Yes, indeed, Ross. America probably will.
http://www.creators.com/opinion/david-sirota/was-ross-perot-right.html
John,
Why did our system break down ?
Maybe when NAFTA passed those that opposed it seemed to go with the “if you can’t lick them, join them approach” -
just apply your questions to the U.S. illegal immigration issues….
John,
There will never be free trade as you’re defining it above and there never has been. You can’t control the conditions in the other countries.
Caroline
Not true in fact some of the issues are in our current trade deals they are just not enforced. Also that is what a tarrif is used for.
John,
You can’t enforce those things. You cant control what other countries do. Tarriffs are not part of free trade. Tarriffs are part of protectionism and do nothing to control what the other countries are doing.
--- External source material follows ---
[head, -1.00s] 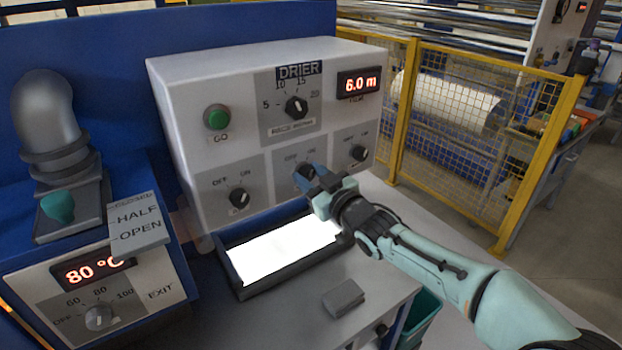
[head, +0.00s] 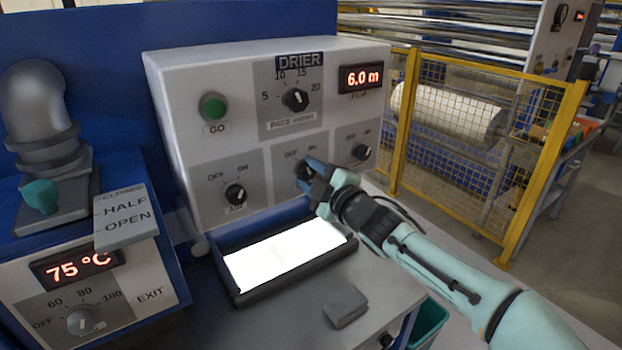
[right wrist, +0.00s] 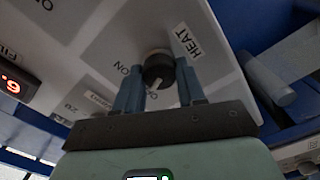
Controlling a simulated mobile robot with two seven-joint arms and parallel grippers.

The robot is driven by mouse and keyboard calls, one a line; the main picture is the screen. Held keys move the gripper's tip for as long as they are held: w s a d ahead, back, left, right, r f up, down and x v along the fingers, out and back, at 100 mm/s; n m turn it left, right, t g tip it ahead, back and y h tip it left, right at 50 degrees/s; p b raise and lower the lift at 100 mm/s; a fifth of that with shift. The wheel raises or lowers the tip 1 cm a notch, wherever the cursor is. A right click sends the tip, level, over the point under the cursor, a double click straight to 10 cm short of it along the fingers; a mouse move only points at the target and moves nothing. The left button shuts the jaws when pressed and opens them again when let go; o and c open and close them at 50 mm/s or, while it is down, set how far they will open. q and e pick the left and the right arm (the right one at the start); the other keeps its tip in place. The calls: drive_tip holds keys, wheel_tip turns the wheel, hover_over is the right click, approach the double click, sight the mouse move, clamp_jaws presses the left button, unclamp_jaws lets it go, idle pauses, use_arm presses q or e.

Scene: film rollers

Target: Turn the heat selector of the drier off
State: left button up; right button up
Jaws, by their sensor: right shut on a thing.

When trade increases as a percent of real GDP, the US economy grows faster.
The faster the economy grows, the higher the ratio of trade to GDP.
Both statements are true, as defined by observable fact.
Anyone who disagrees will have to cite sources and document their views, because this is just straight facts.
.
Trade as a share of GDP dropped from an average 12.2% in the four quarters before the 1982 recession, to 11.9% during the recession, and revived to 12.0% in the four quarters after the recession.
In 1991, the figures were 16.2%, 16.7%, 17.3%: slower during the recession and faster in the recovery.
In 2001, 26.4%, 24.6% and 24.9%: down in the recession, up in the recovery.
In 2008, 29.6% and 27.2%: down in the recession and still awaiting the recovery for yet more evidence that more trade is better for real economic growth than less trade.
= = = = =
Mr Konop,
1. Do you not think a country should respect Intellectual Property rights?
Do you think a country should respect basic heath and safety standards?
Do you think a country should use slave labor?
Do you think a country should manipulate currency?
Excellent description of the economic and political development of the United States of America, sir. Really, very direct and accurate.